Single Mothers Left With No Option
Thousands of single mothers across the United States are at risk because of the potential massive 2010 budget cuts, forcing them to be left with no day care alternative.
By July 2010 many single mothers receiving child care subsidies will be left with the struggle of finding another form of daycare due to the severe budget cuts in funding. Across the nation, many states are facing large budget cuts with not enough money coming from the federal government. Oregon is one of the states that are encountering enormous budget cuts in the area of daycare. Should the federal government provide more funds to help single mothers afford day care? Yes, because for many families public assistance is the only form of aid that can lessen the burden of high child care costs.
In 2009, the American Recovery and Reinvestment Act was put in place by President Obama which allocated $2 billion among the fifty states to be put towards child care services. The hefty amount didn’t last very long, which is the issue many states are encountering today. States have to make budget cuts in the area of child care since money from the state for day care has run low and funding is needed elsewhere. The issue is leaving many mothers worried that they are at risk for losing their financial assistance from the federal government. One state experiencing a tremendous lack of funds for child care is Oregon.
In order to qualify for a child care subsidy in Oregon, a single mother must be at or below the federal poverty line which is an income of $18,310 per year for a family of three. The income has increased from 2008, which was $17,600, so more families are able to receive child care assistance. The state’s budget has not been able to keep up with the growing numbers of families that are resorting to child care assistance from the federal government. Oregon’s governor, Ted Kulongoski, is proposing a budget cut of $30.2 million in child care subsidies within the next two years. Under the governor’s new proposal, single mothers already receiving public assistance who are employed will qualify, but new applicants that are low-income will no longer be eligible. Because of the new qualifications, it is estimated that 2,913 families each month will not be able obtain services from the state.
Denise, a social worker at a non-profit organization called the White Shield Center, says that she can no longer afford to put her daughter in day care because of the large decrease in her child care subsidy. “I was told I was qualified for 160 hours of daycare, but I found out I only qualified for 140 hours,” she says. Because of the new qualifications, Denise is now left with $600 that she never expected to pay and is not able to afford. She had to decide whether or not she should stay at home with her daughter in order to save money on day care or keep working to pay the high costs. She was left with removing her daughter from day care and finding family members as a short-term day care alternative while she worked to pay off her debt.
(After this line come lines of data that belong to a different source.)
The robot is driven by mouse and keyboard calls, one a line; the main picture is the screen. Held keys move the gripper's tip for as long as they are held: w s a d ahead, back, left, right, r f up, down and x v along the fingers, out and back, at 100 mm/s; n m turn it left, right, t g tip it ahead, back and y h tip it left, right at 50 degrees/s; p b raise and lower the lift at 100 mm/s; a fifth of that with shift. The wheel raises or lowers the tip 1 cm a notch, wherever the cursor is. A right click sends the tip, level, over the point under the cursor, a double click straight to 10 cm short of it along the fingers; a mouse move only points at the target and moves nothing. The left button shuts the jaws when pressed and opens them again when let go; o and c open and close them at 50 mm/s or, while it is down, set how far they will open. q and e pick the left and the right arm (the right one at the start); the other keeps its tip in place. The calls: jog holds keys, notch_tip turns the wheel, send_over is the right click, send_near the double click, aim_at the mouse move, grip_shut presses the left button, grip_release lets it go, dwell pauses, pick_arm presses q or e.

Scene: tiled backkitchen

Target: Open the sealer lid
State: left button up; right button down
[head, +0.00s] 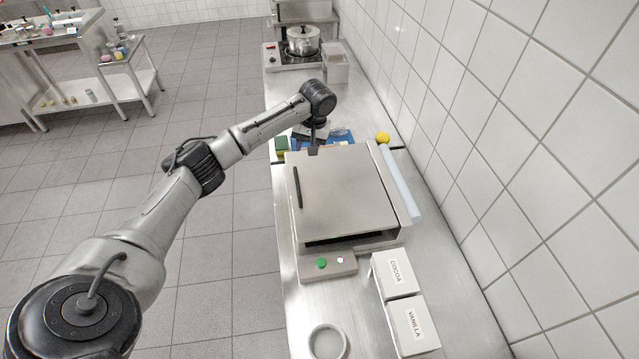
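The sealer (385,243) is a metal box on the counter, with a flat steel lid (345,195) lying over its top. A dark slot shows under the lid's near edge. A black bar handle (298,187) runs along the lid's left side. A panel with a green button (321,263) is at the sealer's near side. My left gripper (314,150) is at the lid's far left corner, pointing down. Its fingers are small and dark, and I cannot tell whether they are open or touch the lid. My right gripper is not in view.
COCOA (396,273) and VANILLA (413,325) boxes and a white ring (327,342) are on the near counter. A pale roll (400,184) lies along the sealer's right side by the tiled wall. A yellow ball (382,138), blue items and a pot (303,41) are beyond.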

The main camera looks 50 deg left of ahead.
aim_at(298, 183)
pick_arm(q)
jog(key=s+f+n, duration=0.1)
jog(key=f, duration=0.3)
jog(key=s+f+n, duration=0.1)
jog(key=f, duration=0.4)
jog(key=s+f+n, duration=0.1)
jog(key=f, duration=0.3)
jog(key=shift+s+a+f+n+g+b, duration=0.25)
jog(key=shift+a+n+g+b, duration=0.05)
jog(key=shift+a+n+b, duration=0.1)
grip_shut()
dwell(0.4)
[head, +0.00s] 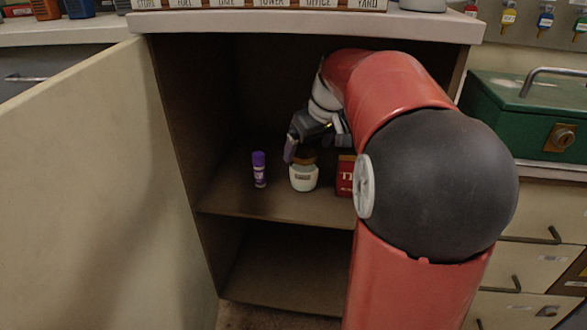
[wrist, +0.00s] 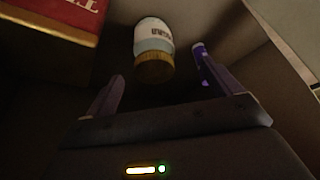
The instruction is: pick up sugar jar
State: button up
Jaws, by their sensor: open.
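The sugar jar (head: 303,178) is a small white jar with a brown lid, standing upright on the cabinet's upper shelf. In the wrist view the jar (wrist: 153,42) appears upside down, its label partly readable and its lid towards my gripper. My gripper (head: 316,146) is just above the jar in the head view, with its fingers apart. In the wrist view my gripper (wrist: 161,76) is open and empty, and the jar shows beyond the gap between its fingers. I cannot tell the exact distance between fingers and jar.
A purple tube (head: 259,169) stands left of the jar; it also shows beside one finger in the wrist view (wrist: 199,52). A red tin (head: 345,176) stands close on the right, partly hidden by my arm. The cabinet door (head: 70,170) is open at left. The lower shelf looks empty.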

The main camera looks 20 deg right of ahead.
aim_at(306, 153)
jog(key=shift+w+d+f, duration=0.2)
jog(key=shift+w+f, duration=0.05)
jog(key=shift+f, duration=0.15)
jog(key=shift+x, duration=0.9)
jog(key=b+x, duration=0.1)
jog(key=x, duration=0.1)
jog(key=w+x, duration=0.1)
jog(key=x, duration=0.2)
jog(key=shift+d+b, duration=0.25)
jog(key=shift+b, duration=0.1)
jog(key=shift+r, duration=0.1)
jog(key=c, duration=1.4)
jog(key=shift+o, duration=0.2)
Many mothers in Oregon would be in the same boat as Denise if their child care subsidies were either reduced or diminished. For example, Angela, a single mother of two, says that without government assistance with child care, she wouldn’t be able to work because she wouldn’t be able to afford the high costs of day care. Similar to that of Angela, Rachel and Mary are single mothers of three children and they also say they wouldn’t be able to work without child care assistance. A ripple effect is created because without child care subsidies they couldn’t afford day care and would have to stay home, and if they stayed home they wouldn’t be able to afford to live. It becomes a viscous cycle that is never-ending if the funds are not provided. Both women say their day care costs are over $1000 per month, which would be impossible to pay with their low income.
Not only are single mothers taking the hit of the enormous budget cuts, day care facilities are affected also. One single mother in Springfield, OR named Gina Rovier is at risk at losing her client due to the decrease in subsidies. If Rovier loses her client, she loses her business and her only source of income. Another woman in Oregon by the name of Wold-Adams runs a day care facility at her home for twelve children, seven of which come from families that use the subsidies. She’s at risk for losing over half of her clients if the bill was to pass.
Some daycare facilities are taking advantage of single mothers like Francis Sanchez, who’s a mother of two. With revenue decreasing due to the lack of child care subsidies, daycare facilities are finding ways to make up for the lost income. “They claimed my children were there more hours than they were,” says Sanchez. Francis works full time but isn’t able to afford the high costs of daycare which has recently forced her to resort to public assistance. She’s had her child care subsidy for about three or four months and only receives $100 per month for both children. Her subsidy seems like a good amount, but not when her co-pay alone costs $350 per month.
Some people don’t feel so strongly about the issue and are against the increase of funding for struggling families. A land lord in Oregon doesn’t want to allow day care facilities to be run at her apartment complex, even though for some struggling mothers the facilities are the only source of income and the only alternative to larger child care facilities. Some people, like Peter Buckley, feel like there are other things that are more of a priority, such as better care for senior citizens.
Single mothers and their financial struggle for day care is a top priority because if the budget cuts are passed, starting in July over three thousands families will be left with no alternative for day care. The need for public assistance is only increasing among families and if there is no money to keep up with the growing number, many will find themselves deepened even further into poverty with nowhere to turn.